We would have a single master Atomspace. It is the existing PostgresSQL backing store. All minds in one MindCloud are saved to this one DB, and when a mind needs to be loaded and run, we load it from the DB. This DB can run on a single, fatter server, or it can be distributed (there are multiple ways to distribute PostgreSQL databases; I don't know which, if any, have been tested with the Atomspace use cases).
This master Atomspace contains individual minds' knowledge, as well as shared knowledge (abstracted experiences, common background knowledge, etc).
Running a Single Mind
Each MindCloud server would have a coordinator process whose job is to spawn single-mind-controlling processes and, perhaps monitor them so zombies and runaway consumers of CPU/RAM can be killed.
The process that controls a single mind is either the CogServer or whatever replaces/extends it. It contains its own in-RAM Atomspace object and a collection of cognitive processes. As this is all determined by a configuration file, it's easy for the same cluster to serve different "species" of Mind, such as Hanson robots and Telehealth smart pill dispensers. It may not be desirable to do so, however, for load balancing and performance optimization reasons.
When this process is started, the Atomspace object is populated with the results of a query to the PostgreSQL backing store. We would need to devise the knowledge representation for this, in order to ensure that we could query the PostgresSQL DB for the Atoms relevant to an individual mind (and, optionally but very likely, more general background knowledge and shared knowledge relevant to an entire "species" of minds.
These processes, once loaded up with their Atomspace, function as autonomous "minds" in the MindCloud. They will create and remove Atoms as needed, according to the cognitive dynamics appropriate to that kind of mind. At some point the RAM Atomspace should be synced back to the PostgreSQL DB. How this syncing happens is probably going to be application-specific, depending on various factors. Some simple initial options are:
- Sync to disk whenever a mind is going to be removed from RAM (its process will be terminated, either in response to a client call to the MindCloud that terminates a session, or because it's been idle without client interaction longer than a timeout, etc).
- Sync to disk at fixed intervals (we could spawn a thread inside the process running that mind, which wakes up every X minutes and saves the Atomspace)
- Sync to disk in response to specific events (different applications could have triggers that determine when something has just happened that is important enough to merit saving a snapshot of the Atomspace).
In all cases there's a choice to be made of what is to be saved. By default this is just ECAN's decision based on the AttentionValue of each Atom.
I can immediately see three limitations for this baseline system. From simpler to more complicated, they are: scalability, cognitive architecture complexity/intelligence, and knowledge sharing.
The first limitation of this architecture is scalability. This setup will scale as far as PostgreSQL can scale.
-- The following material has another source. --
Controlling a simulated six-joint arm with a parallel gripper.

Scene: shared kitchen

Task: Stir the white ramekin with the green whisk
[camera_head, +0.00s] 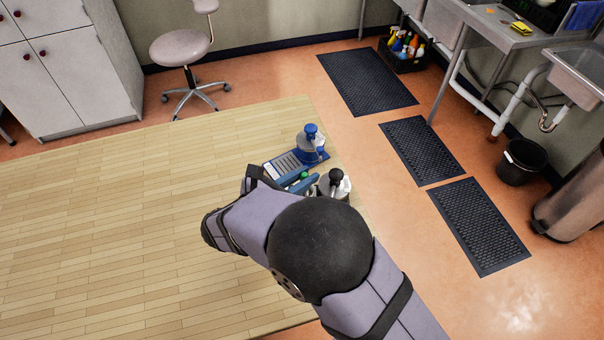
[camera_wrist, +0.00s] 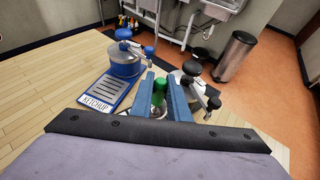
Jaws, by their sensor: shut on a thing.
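My gripper (camera_wrist: 161,80) has its two blue fingers closed around a green piece (camera_wrist: 160,84), which looks like the handle of the green whisk. In the head view a bit of the same green (camera_head: 304,176) shows beside the blue fingers. A small pale patch shows below the green piece, between the fingers in the wrist view. I cannot tell whether it is the white ramekin or whether the whisk is in it. My arm and fingers hide much of this spot.
The table's right edge is near. The wooden table (camera_head: 120,210) is clear on the left.
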There are a couple of obvious ways to scale beyond a single PostgreSQL server's abilities: segregation by "species"; replication, so we have multiple sub-populations, each population sharing knowledge with the other minds backed into the same DB server.
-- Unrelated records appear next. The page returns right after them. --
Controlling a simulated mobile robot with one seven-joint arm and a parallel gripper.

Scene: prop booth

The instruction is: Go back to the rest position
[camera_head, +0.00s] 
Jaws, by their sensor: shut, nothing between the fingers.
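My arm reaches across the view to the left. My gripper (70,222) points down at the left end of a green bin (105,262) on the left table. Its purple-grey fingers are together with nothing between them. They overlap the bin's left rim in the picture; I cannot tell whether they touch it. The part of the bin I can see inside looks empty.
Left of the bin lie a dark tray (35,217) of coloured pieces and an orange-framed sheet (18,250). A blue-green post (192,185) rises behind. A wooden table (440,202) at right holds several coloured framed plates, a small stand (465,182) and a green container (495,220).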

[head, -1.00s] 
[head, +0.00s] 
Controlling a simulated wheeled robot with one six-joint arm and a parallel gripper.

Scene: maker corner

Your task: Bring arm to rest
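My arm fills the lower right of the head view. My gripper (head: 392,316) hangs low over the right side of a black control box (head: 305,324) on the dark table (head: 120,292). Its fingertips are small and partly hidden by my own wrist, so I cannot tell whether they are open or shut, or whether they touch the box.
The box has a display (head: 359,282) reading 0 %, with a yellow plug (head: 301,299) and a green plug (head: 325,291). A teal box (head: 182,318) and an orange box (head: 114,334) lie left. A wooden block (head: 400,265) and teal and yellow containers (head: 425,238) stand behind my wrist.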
There is also the possibility of replacing PostgreSQL with some of the much more scalable noSQL alternatives. One would need to carefully understand their performance and scalability trade-offs in order to select the alternative(s) that best match our requirements in terms of data volume, read/write patterns, knowledge representation, etc.
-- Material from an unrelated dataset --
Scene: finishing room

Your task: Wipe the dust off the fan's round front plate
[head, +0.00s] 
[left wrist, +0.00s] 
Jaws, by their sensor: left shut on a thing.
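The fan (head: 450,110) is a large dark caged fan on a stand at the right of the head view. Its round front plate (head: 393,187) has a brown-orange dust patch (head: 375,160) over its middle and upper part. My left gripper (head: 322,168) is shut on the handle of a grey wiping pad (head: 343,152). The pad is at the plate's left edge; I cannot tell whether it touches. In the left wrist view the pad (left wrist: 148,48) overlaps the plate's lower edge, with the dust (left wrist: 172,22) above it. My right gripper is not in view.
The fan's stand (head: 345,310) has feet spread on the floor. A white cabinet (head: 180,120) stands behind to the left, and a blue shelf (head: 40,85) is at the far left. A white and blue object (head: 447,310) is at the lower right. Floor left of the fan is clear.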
One advantage of this baseline architecture, however, is that it makes it relatively painless (as far as these things go) to switch backing stores for scalability and/or performance, as our needs grow.
Another limitation may be related to intelligence, or cognitive architecture. We're looking at a model in which all the cognitive processes for a given mind run in a single process. Right now this would include the issues caused by the CogServer's round robin scheduling of MindAgents. Getting around this would require adding multithreading to the CogServer (or replacing it with something that does the same thing in a multithreaded way, if that's easier than refactoring the existing code) or running minds on multiple, coordinated processes. The former is better from a system administration and performance tuning point of view, but also tricky to program.
Finally, there is a semantic limitation inherent to the PostgreSQL backing store as a master Atomspace: it does no reconciliation of conflicts. If multiple processes change the same Atom, the last writer will win. This limitation is perhaps less severe in the MindCloud scenarion than in a regular, distributed Atomspace scenario (where the multiple machines are all part of the same AI), because most changes to Atoms are limited to a single mind's knowledge.
The changes made to the shared knowledge still have to be addressed, of course, and in the long run this requires revision and reconciliation. But for initial applications, perhaps it's enough to have specialized processes dedicated to that, and then either:
- Have mind-controlling processes send over their proposed changes to shared knowledge to these specialized processes, whose job is to handle conflicts and revisions appropriately.
- Have mind-controlling processes send over their experience to these specialized processes, and leave the job of determining how that experience should impact the shared knowledge to the specialized process, not the mind-controlling process.
- Some combination of both.
It would probably make sense to prototype this baseline system, for one or both initial MindCloud applications. This requires documenting their requirements (we'd like to do that through semi-informal use case analysis) and implementing cognitive dynamics to meet those requirements (when easy) or simulate doing that in a way that's approximately as costly as the real thing (when the real thing isn't straightforward).
Even if we end up simulating all the cognitive dynamics for each application, this would let us do some performance and scalability analysis (and we should do so while building reusable code to repeat any experiments as the simulated dynamics are replaced with realistic ones).